Each of the operating sites produces two megawatts, or enough electricity to power more than 400 homes. The 16 additional megawatts add to the 10 megawatts of solar power Consumers Energy already had available to customers.

The new sites are spread across three different Michigan municipalities: Mt. Morris Township, Clio, and Saginaw. They’ve all been given catchy names: Captain Solar, Interchange Solar, Coldwater Solar, Jack Francis Solar, May Shannon Solar, Geddes 1 Solar, Geddes 2 Solar, and Stoneheart Solar. The projects include more than 56,000 solar panels and have added 240 local construction jobs.

Consumers Energy has agreements to buy energy from six more Pine Gate/Kayne Anderson solar projects that are currently under development elsewhere in the Wolverine State. Those sites, combined with the other eight that just went online, will inject some $80 million of capital into Michigan and contribute $11 million in tax revenue.
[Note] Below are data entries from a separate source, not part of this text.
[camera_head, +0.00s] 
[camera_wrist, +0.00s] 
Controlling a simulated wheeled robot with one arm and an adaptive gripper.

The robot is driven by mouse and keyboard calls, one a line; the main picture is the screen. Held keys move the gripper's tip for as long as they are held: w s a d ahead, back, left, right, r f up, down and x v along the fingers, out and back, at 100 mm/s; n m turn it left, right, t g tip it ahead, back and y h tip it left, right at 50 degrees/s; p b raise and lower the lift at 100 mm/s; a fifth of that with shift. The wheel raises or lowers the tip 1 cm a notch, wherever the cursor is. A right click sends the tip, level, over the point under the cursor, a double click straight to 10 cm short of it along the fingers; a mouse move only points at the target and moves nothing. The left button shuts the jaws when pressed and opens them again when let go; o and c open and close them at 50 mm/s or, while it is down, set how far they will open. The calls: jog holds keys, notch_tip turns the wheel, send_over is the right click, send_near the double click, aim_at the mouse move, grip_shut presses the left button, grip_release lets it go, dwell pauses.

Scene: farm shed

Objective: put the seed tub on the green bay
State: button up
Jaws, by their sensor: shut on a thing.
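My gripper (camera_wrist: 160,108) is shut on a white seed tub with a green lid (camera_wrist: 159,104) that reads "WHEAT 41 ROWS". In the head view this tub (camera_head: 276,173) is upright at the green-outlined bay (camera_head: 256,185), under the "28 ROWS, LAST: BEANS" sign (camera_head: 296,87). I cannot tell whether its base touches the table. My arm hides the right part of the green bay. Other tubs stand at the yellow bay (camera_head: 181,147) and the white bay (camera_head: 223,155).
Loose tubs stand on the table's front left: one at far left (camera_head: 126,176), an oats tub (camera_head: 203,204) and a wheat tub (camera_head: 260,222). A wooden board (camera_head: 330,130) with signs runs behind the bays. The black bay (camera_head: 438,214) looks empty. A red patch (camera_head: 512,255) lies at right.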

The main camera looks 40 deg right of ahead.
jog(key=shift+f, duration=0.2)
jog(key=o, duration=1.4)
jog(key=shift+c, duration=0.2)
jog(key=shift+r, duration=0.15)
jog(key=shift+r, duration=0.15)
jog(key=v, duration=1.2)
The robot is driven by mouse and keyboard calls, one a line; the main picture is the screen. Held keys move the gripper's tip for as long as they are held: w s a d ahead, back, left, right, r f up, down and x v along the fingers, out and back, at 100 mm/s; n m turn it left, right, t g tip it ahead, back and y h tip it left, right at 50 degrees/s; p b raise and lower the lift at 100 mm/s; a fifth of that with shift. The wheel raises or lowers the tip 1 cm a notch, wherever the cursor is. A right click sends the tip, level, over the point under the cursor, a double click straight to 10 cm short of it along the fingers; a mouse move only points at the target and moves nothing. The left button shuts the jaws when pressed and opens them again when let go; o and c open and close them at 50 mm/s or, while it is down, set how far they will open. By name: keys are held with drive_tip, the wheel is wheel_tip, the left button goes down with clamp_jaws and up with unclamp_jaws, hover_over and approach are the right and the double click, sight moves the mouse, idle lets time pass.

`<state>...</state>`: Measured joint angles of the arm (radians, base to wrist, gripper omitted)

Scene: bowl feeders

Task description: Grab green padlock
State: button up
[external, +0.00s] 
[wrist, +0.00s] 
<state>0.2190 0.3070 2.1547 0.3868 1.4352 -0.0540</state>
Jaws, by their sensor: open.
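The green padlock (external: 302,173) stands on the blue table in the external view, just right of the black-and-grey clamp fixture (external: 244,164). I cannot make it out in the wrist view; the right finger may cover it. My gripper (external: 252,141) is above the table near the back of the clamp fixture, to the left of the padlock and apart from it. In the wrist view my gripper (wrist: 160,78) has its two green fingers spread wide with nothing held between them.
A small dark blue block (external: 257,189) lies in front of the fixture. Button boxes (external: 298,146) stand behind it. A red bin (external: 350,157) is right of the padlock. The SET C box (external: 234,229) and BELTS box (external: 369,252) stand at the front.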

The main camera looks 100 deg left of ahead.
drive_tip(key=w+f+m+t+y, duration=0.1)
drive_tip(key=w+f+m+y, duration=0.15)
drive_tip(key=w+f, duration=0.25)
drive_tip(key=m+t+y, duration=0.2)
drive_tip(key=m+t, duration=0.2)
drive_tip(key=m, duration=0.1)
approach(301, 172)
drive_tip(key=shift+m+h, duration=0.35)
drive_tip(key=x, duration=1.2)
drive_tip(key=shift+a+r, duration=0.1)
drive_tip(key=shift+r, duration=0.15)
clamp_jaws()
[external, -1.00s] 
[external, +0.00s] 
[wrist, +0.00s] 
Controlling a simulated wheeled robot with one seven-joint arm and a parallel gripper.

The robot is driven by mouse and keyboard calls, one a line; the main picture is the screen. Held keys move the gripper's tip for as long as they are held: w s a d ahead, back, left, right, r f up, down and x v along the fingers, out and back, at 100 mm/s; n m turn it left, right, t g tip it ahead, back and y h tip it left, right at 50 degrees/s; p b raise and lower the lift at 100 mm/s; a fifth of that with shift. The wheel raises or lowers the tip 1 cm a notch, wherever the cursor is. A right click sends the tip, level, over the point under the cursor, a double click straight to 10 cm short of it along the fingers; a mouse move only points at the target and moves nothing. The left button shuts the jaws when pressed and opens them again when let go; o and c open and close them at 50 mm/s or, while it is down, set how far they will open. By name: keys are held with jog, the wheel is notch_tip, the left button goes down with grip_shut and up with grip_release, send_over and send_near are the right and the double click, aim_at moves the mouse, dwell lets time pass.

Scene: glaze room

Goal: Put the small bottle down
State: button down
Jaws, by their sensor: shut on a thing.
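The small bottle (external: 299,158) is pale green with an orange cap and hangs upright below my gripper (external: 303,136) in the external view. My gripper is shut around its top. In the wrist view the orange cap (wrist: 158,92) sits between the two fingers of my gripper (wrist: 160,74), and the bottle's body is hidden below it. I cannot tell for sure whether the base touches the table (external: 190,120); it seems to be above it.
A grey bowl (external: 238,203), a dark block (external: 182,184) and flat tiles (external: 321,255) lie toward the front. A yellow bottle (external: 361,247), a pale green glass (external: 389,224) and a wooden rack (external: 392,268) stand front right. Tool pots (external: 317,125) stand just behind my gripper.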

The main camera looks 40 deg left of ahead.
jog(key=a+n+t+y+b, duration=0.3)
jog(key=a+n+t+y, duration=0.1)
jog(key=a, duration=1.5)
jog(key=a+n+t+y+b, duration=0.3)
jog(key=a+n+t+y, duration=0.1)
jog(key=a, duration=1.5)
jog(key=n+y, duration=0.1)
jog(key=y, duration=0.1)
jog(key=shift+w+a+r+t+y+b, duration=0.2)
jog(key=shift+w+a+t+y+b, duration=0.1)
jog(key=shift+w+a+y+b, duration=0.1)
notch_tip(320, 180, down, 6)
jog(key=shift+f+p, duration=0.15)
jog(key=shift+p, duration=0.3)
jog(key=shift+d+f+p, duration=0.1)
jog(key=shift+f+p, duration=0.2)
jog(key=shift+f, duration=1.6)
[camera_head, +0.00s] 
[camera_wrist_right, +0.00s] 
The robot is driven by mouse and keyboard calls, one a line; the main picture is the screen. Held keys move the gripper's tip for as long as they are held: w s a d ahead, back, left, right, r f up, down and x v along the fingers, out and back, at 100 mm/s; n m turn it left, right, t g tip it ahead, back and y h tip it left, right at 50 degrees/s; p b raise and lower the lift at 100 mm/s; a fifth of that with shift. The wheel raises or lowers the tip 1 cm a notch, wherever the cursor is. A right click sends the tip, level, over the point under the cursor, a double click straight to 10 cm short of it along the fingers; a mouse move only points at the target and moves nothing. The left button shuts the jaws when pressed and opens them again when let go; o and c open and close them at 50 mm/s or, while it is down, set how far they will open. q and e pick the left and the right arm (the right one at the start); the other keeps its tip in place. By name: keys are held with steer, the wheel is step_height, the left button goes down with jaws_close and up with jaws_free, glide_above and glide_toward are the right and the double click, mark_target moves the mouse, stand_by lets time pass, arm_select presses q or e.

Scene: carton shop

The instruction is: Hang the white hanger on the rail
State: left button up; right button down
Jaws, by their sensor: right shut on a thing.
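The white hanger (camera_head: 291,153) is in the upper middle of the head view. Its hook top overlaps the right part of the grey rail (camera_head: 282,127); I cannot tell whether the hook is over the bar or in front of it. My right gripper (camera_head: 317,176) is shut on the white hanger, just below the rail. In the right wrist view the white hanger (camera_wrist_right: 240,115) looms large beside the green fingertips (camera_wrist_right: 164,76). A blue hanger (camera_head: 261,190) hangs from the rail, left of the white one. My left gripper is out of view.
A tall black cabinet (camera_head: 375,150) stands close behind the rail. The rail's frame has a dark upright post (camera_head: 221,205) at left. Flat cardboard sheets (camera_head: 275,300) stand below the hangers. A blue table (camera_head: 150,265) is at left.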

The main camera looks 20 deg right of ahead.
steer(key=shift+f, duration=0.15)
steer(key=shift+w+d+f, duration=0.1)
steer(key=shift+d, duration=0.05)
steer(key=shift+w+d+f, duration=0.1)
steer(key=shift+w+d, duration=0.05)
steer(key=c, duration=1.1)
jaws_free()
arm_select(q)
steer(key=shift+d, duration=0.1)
“Becoming a leader in solar energy in Michigan has been an important focus of Kayne Anderson over the last several years,” Jon Levinson, the company’s co-head of renewables, said in a statement. “We are very pleased to have brought this initial wave of projects into construction with our partners at Pine Gate, and we are very excited about the continued build-out of our solar footprint in Michigan over the next several years.”

The new solar capacity is part of a broader Clean Energy Plan that Consumers Energy unveiled a couple of years ago. The plan aims to accomplish the following by 2040:

  • End coal use to generate electricity
  • Reduce carbon emissions by 90 percent from 2005 levels
  • Meet customers’ needs with 90 percent clean energy resources.

“These solar plants coming online are a testament to our commitment to solar energy in Michigan as a major component of the Clean Energy Plan, our blueprint for a coal-free and carbon-neutral future,” said Tim Sparks, vice president of electric grid integration at Consumers Energy.

Michigan has made big strides in adopting more renewable energy initiatives in recent years. The state’s renewable portfolio standard (RPS) rose to 15 percent this year from 10 percent in 2015, according to Michigan.gov. The RPS, also known as a renewable electricity standard, is a regulatory policy designed to increase the production of renewable energy sources such as wind, solar, and biomass by requiring or encouraging electricity suppliers to provide their customers with a stated minimum share of electricity from eligible renewable resources. 

Solar isn’t the only renewable energy source being embraced by Michigan utilities. The state recently saw the completion of the Gratiot Farms Wind Project in Gratiot County, as reported in The Business Download Clean Energy. The $260 million project is expected to generate up to 150 megawatts of wind energy. It was completed by Consumers Energy, which bought the project from Enel Green Power North America. Gratiot Farms Wind includes 60 wind turbines and is located in the townships of North Shade and New Haven.

The U.S. Energy Information Administration reports that Michigan ranks among the top 15 states in the country in generating electricity from wind. Renewable energy resources are used to generate about 8 percent of Michigan’s electricity.

Meanwhile, the new Michigan sites also add to the growing portfolio of Pine Gate Renewables. It now operates 64 solar projects from coast to coast that deliver more than 700 megawatts of energy. The company has more than 10 gigawatts in active development.

“We’re excited to be a part of developing renewable energy in Michigan,” said Pine Gate Renewables CEO Ben Catt. “Each solar project provides tax revenue, jobs, and clean energy to the local communities.”